17 thoughts on “Guest blog – yesterday’s tomorrow is today

  1. Oh! Phil! How nice to visit with you! I’ve been away from Kate’s blog for a bit and just when I could pop around again, poof! She’s disappeared.

    Seems a blessing that you didn’t have to be a pop star or a comedian. In the eyes of your children, you can be either – with a little convincing. But one thing for certain, you’ll be a gift to their lives right on through that comfortable, but modest retirement. Your family is such a treat to visit.

    Please, give Macaulay a scratch behind the ear. I’ve missed him and he hasn’t come for his Canadian visit yet. Hug to Kate and let her know, please, I hope she’s doing the “Write on Edge” challenge.

  2. A good set of values. It’s worked out well, and saved a lot of bloodshed, that all of us who failed to become racing drivers or famous comedians didn’t decide to kick ten bells of shit out of each other in frustration at this failure but carried on living a life full of care for those that matter most to us.

  3. I’m relativly new around here but the little I have gleaned so far of you all makes me think that the world,which has far too many racing drivers, rock stars, stand ups and what have you, is well served with you being you. I was out in the garden late with our new dog the other night and spent a great deal of time looking at the moon and planets after ‘space law’ came up – a thank you for that:)

    Enjoy Dune when you retire – I’m not sure I’ve read it since it came out, maybe I” reaquaint my self

  4. When I was young I also dreamt of some sort of extraordinary, adventurous life of fame and fortune, Phil, but in retrospect am quite happy that it never turned out that way and relish the prospect of a quiet and modest retirement, too. I could think of nothing worse than being famous (although, perhaps I fib just a little bit on the fortune front… :-D)

  5. Hi Phil. Good to hear your voice again.

    Ambition doesn’t die. It shifts and morphs with us through life.

    Isn’t it funny how retracing our steps can transport us through time?

  6. Well done, Phil; both the post and your life. There is nothing better that raising children and seeing them through, securing your home, planning for the future. I still have my dreams, though they are covered in cobwebs, and dream them anew now for the grandchildren.

    Here’s to reading Dune in retirement.
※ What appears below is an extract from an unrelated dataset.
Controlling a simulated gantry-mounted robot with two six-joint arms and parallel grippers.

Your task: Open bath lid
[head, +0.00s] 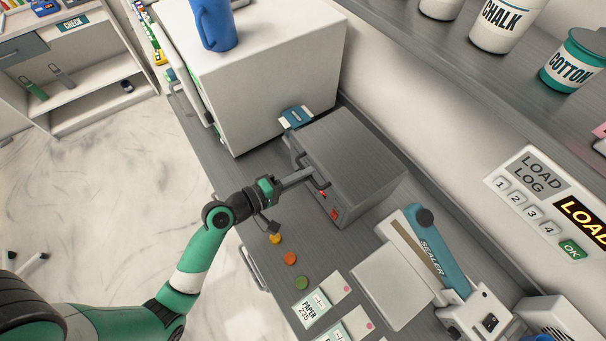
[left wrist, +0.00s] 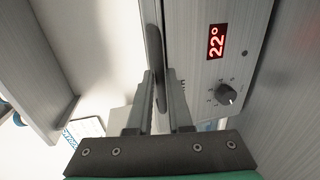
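The bath is a grey metal box (head: 375,185) on the counter beside the wall. Its flat lid (head: 350,145) lies level on top and looks closed. A bar handle (head: 318,181) runs along the lid's front edge. My left gripper (head: 308,174) reaches it from the left. In the left wrist view the dark handle (left wrist: 154,35) runs between the two close-set fingers (left wrist: 160,90), which appear shut on it. The bath's front (left wrist: 215,75) carries a red 22° display (left wrist: 216,41) and a knob (left wrist: 225,94). My right gripper is not in view.
A large white cabinet (head: 265,75) with a blue mug (head: 214,25) on top stands behind the bath. A sealer (head: 425,245), paper packets (head: 311,306) and coloured discs (head: 290,258) are on the near counter. A shelf with jars (head: 575,60) overhangs at the right.
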  7. “We can not choose the day or time when we will fully bloom. It happens in its own time.” ~Denis Waitley

    Here’s to modest ambitions . . . fully realized. πŸ˜€

  8. Although they seem to pudder out a bit after the initial trilogy, the Dune series has always been one of my faves. Right there next to Douglas Adams’ “Hitchhiker’s Guide…” series. Every now and again, when I see some reference to Dune, I think about re-reading them myself. It has also been about 30 years, and I wonder how I relate and can measure myself against them now, as well. Yeah… Picking up what you’re putting down, Mr. Shrewsday.

  9. What a wonderful story of how a book can be meaningful across different periods in our lives, and stir the waters a bit. I can’t be sure what you think about when you recall the dreams of a younger age, but I think, thanks to Kate, I do know something of the Shrewsday’s, and your role as parent is creative and meaningful. Felix and Maddie got their curiosity and good minds from the two of you…good job there! Debra

  10. Dune know, this was pretty good for a Phil-in!

    I need to reread Dune. I remember little of it except that it featured a lot of sand and some overgrown worms.

  11. The 60’s generation had ambition too. And not to be “mere movie stars and pop singers or racing drivers”. There was war and injustice and racism and poverty and fascist government. What happened to us ? That’s admirable ambition to want to end those things. But you can’t do anything without having grasp of the reins of power.